Climate change is altering the Earth to its literal core, new research suggests.
As polar and glacial ice melts because of global warming, water that was once concentrated at the top and the bottom of the globe is getting redistributed toward the equator. The extra mass around Earth’s middle slows its rotation, which in turn has a lengthening effect on our days.
A new study offers more evidence of that dynamic and further suggests that changes to the planet’s ice have been profound enough to affect the Earth’s axis — the invisible line at its center around which it rotates. Together, those shifts are causing feedback beneath the surface, affecting the fluids that move around in Earth’s molten core.

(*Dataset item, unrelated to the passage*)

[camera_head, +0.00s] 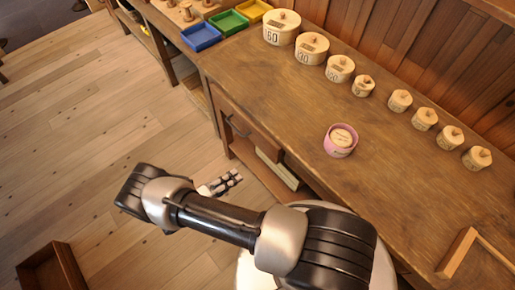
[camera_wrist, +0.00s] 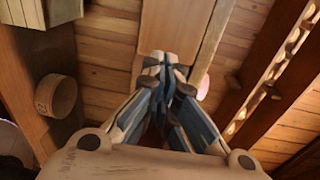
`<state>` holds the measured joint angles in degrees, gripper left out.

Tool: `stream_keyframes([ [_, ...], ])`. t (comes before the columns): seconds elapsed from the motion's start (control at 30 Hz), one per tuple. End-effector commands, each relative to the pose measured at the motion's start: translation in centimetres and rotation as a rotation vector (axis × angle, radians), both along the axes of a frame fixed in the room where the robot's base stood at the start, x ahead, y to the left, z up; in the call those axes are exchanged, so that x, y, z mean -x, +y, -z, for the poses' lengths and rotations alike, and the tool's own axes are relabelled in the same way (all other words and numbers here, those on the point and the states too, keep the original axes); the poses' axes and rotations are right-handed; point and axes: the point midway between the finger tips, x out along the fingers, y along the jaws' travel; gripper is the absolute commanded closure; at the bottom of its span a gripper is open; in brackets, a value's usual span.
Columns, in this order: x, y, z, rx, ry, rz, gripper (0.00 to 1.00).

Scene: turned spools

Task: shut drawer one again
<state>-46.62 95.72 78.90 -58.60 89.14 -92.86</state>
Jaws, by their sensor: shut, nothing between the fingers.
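Drawer one appears to be the drawer (camera_head: 252,133) under the front edge of the workbench, with a dark curved handle (camera_head: 236,127). Its front looks close to the bench edge; I cannot tell whether it is fully flush. No number shows on it. My gripper (camera_head: 230,181) is shut and empty, out over the floor in front of the bench, apart from the drawer and its handle. In the wrist view my gripper (camera_wrist: 165,66) shows its fingers together, with a pale wooden surface behind them; I cannot tell what that surface is.
The workbench (camera_head: 400,185) carries lidded wooden tubs (camera_head: 312,48) along the back and a pink cup (camera_head: 340,141) nearer the front. Blue (camera_head: 201,36), green and yellow trays stand at the far end. An open wooden box (camera_head: 52,270) is on the floor at lower left.

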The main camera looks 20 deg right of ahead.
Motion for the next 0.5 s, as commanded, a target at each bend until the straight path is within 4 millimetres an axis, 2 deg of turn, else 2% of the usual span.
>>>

The findings were published in two journals, Nature Geoscience and Proceedings of the National Academy of Sciences, over the last week.
The studies, along with similar research published in March, suggest that humans have tinkered with foundational elements of the planet’s physical properties — a process that will continue until some time after global temperatures stabilize and the melting of ice sheets reaches an equilibrium.
“You can add Earth’s rotation to this list of things humans have completely affected,” said an author of the two new studies, Benedikt Soja, an assistant professor of space geodesy at ETH Zurich in Switzerland.
The alteration to Earth’s spin is significant enough that it could one day rival the influence of tidal forces caused by the moon, Soja said — if carbon emissions continue at extreme levels.
In general, the speed of Earth’s spin depends on the shape of the planet and where its mass is distributed — factors governed by several counteracting forces.
Scientists often offer a comparison to a figure skater twirling on ice: When skaters spin with their arms outstretched, their rotation will be slower. But if skaters’ arms are kept in tight, they spin faster.
Somewhat similarly, the friction of ocean tides from the moon’s gravitational pull slows the Earth’s rotation. Historically, that has had the largest influence on the planet’s rate of spin, Soja said.
Meanwhile, the slow rebound of the Earth’s crust in some high-latitude regions after the removal of Ice Age glaciers works in the opposite direction, speeding up the planet’s spin.
Both of those processes have long been predictable influences on the Earth’s angular velocity.
But now, rapid ice melt due to global warming is becoming a powerful new force. If humans continue to pollute the planet with carbon emissions, Soja said, the influence of ice loss could overtake the moon’s effect.
“In the worst scenarios, then yeah, climate change would become the most dominant factor,” he said.
An important fourth factor influencing Earth’s spin is the motion of fluid within its core. Scientists have long understood that that can accelerate or slow the planet’s rotation — a trend that can shift over 10- to 20-year intervals. Right now, the core is temporarily causing the Earth’s spin to speed up slightly, counteracting the slowing due to climate change.
Climate change appears to be affecting Earth’s core, as well, as a result of melting ice and shifts in the planet’s rotational axis.
The researchers behind the new study built a 120-year model of polar motion, or how the axis shifts over time. They found that changes in the distribution of mass on the planet due to melting ice likely contributed to small fluctuations in polar motion.
Soja estimated that climate change was most likely responsible for 1 meter of change over 10 years.
The research further suggests that the movement of molten rock inside the Earth adjusts to the changes in its axis and rate of spin — a feedback process in which Earth’s surface influences its interior.
“The rotation changes slightly, and that, we believe, can indirectly have an effect on the core,” Soja said. “This is something which is not very easy or not possible to measure directly because we cannot go down there.”
The findings have implications for how humans keep time and for how we position satellites in space.
“If you want to fly a new mission to Mars, for example, we really need to know how the state of the Earth is exactly in space, and if that changes we might actually make a navigation error or a mistake,” Soja said.
A 1-meter change to Earth’s axis, for example, could mean a spacecraft misses its target by 100 or 1,000 meters when it reaches Mars.
As for timekeeping, research published in March suggested that climate change has delayed the need to add a “negative leap second” to Coordinated Universal Time to keep the world’s clocks in line with Earth’s rotation.
Duncan Agnew, a geophysicist at the Scripps Institution of Oceanography at the University of California, San Diego, who led that earlier study, said the new research “meshes very well” with his work.
“It extends the result further into the future and looks at more than one climate scenario,” Agnew said, adding that although Soja and his co-authors took a different approach, they reached a result similar to his.
“Multiple discoveries are almost the rule in science — this is yet another case,” Agnew said.
Thomas Herring, a professor of geophysics at the Massachusetts Institute of Technology, who was not involved in either study, said the new research may indeed offer insight into how changes on Earth’s surface can influence what’s going on inside.
“For the feedback between surface processes and the core, I find that plausible,” Herring said in an email, explaining that “large scale” processes at the surface can “penetrate to the fluid core.”